Православные фанатики нутром чувствовали, что «соловьевство» есть ересь, равно как и софийное учение вообще, потому что оно «ниспровергает все христианство». Софианство было для христиан мучительной проблемой по той причине, что они никак не могли определить отношение женской ипостаси Божества к своей однополой или, если употреблять иностранный термин, гомосексуальной Троице.
Собственно говоря, Троица изначально такой не была, потому что Святой Дух («руах») в семитском оригинале — женского рода. Когда он (или она) является «в виде голубине», непонятно, идет ли речь о голубе или голубке. Мигель Серрано уточняет: голубка, «ла Палома», как называлась популярная у нас в 50-х годах кубинская песня. Эта голубка пролетает вдоль всей его «Золотой цепи»: «Катарским символом была голубка, Параклет, Святой Дух, катарская Церковь или община, «Глейса», как они ее называли. Голубка была также эмблемой тамплиеров. И именно голубка приносит священное семя арийской Хаомы и кладет его на камень на манихейском празднике весеннего равноденствия Навроз».

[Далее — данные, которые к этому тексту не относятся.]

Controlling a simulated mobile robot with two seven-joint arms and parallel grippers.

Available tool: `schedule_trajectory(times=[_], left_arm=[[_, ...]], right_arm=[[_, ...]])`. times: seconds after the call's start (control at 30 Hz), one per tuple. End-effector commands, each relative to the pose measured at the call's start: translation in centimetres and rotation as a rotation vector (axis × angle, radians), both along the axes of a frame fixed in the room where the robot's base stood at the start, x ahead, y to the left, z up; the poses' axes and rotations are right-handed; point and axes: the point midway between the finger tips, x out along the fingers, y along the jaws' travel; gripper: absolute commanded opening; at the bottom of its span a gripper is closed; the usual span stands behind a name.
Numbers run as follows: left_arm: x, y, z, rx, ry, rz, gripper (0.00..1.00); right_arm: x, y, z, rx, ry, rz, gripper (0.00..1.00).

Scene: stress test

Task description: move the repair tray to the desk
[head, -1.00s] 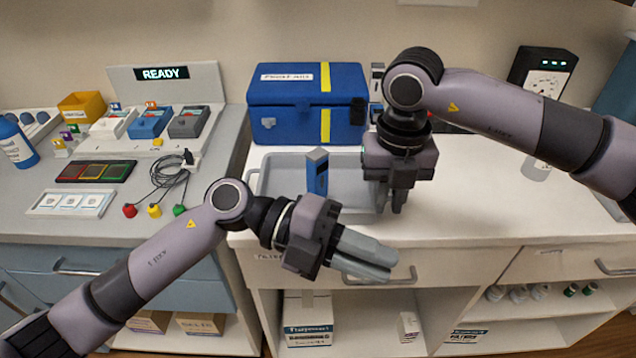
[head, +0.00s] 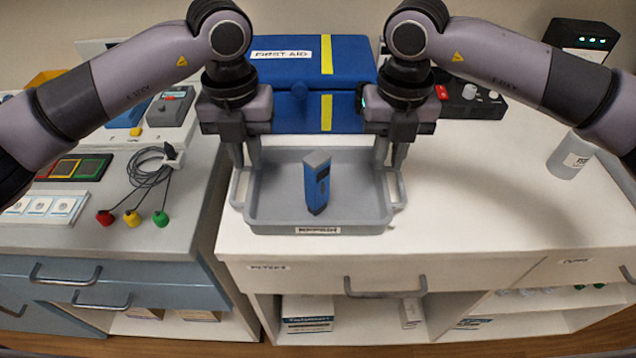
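The repair tray (head: 270,222) is a grey shallow tray with a loop handle at each end and a label on its front. It sits on the white-topped cabinet (head: 480,215). A blue handheld device (head: 317,185) stands upright in it, slightly tilted. My left gripper (head: 247,168) points down at the tray's left handle, and my right gripper (head: 391,168) points down at the right handle. Both show a gap between their fingers, which look open. Whether the fingertips touch the handles is hard to see. The desk named by the task cannot be told for certain.
A blue first aid case (head: 345,55) stands right behind the tray. A grey counter at left holds coloured probes on a cable (head: 131,217) and a card strip (head: 42,206). A bottle (head: 570,155) stands at right. The white top right of the tray is clear.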

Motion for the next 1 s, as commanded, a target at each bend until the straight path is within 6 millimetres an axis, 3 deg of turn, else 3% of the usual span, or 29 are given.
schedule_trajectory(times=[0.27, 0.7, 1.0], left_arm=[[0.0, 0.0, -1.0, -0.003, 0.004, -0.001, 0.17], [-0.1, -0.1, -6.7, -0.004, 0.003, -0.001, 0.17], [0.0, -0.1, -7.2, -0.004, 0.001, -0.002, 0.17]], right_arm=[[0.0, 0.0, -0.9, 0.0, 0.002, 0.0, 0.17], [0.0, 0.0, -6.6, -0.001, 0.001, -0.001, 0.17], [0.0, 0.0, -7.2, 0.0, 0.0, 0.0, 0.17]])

«Эру Рыб, эру Короля-Рыбака (из легенды о Граале — А. И.), сменяет Эра Водолея, Святого Духа, Параклета, Голубки, которая женского рода, — это Утренняя Звезда, несотворенный свет, Венера-Люцифер». «Не будем забывать, что катарская земля управлялась женским началом Параклета, Голубки Любви, катарской Глейсы, т. е. Шакти». «Для гностиков Святой Дух — женского рода, это Голубка, София, творением или эманацией которой является Вселенная. Голубка — катарский символ, а София — их Глейса Любви».
Понятно, почему А. Ф. Лосева так обеспокоило, что у В. Соловьева остается неясным отличие Святого Духа от Софии. В. Соловьев не решился прямо их отождествить, как это делает М. Серрано, не решился вернуть Святому Духу его первоначальную природу, но двигался в этом направлении. Он следовал по этому пути за немецким мистиком Якобом Бёме (1575–1624), которого друзья называли «тевтонским философом», а враги — «сапожником-антихристом». Архиепископ Серафим обличал Якоба Бёме за то, что у него София — «вечно-женственное начало», существующее в недрах Святой Троицы, которая превращается в результате в «четверицу», а С. М. Соловьев-младший, племянник В. Соловьева, высказал предположение, что если бы В. Соловьев проповедовал в XVII веке, он сгорел бы на том же костре, на котором погиб Квирин Кульман за те же идеи Бёме.
Андрей Белый, когда он еще не был знаком с Блоком, захотел узнать, как тот относится к Софии. Блок ответил пространным письмом, где утверждал, что София открывается индивидуумам; коллективному сознанию она не доступна. Она может раскрыться как душа человечества, но ее откровения могут гласить и народам; тогда выявляет душою народ себя, и русскому она, например, — существо всей России. Поэты воспринимают ее как Музу: и Фет обращается к ней, и Болдер ее знает. Более всех в ее тайну проник Гете в «Фаусте», и не сказал о ней глубже никто. В этом смысле она открывалась Данте. В свете ее дуновения догматы христианства теряют свой прежний, замкнутый смысл. Блок видел задачу в том, чтобы раскрыть ее отношения к символизациям — София, Мария — и вскрыть «естественную соотносительность символов».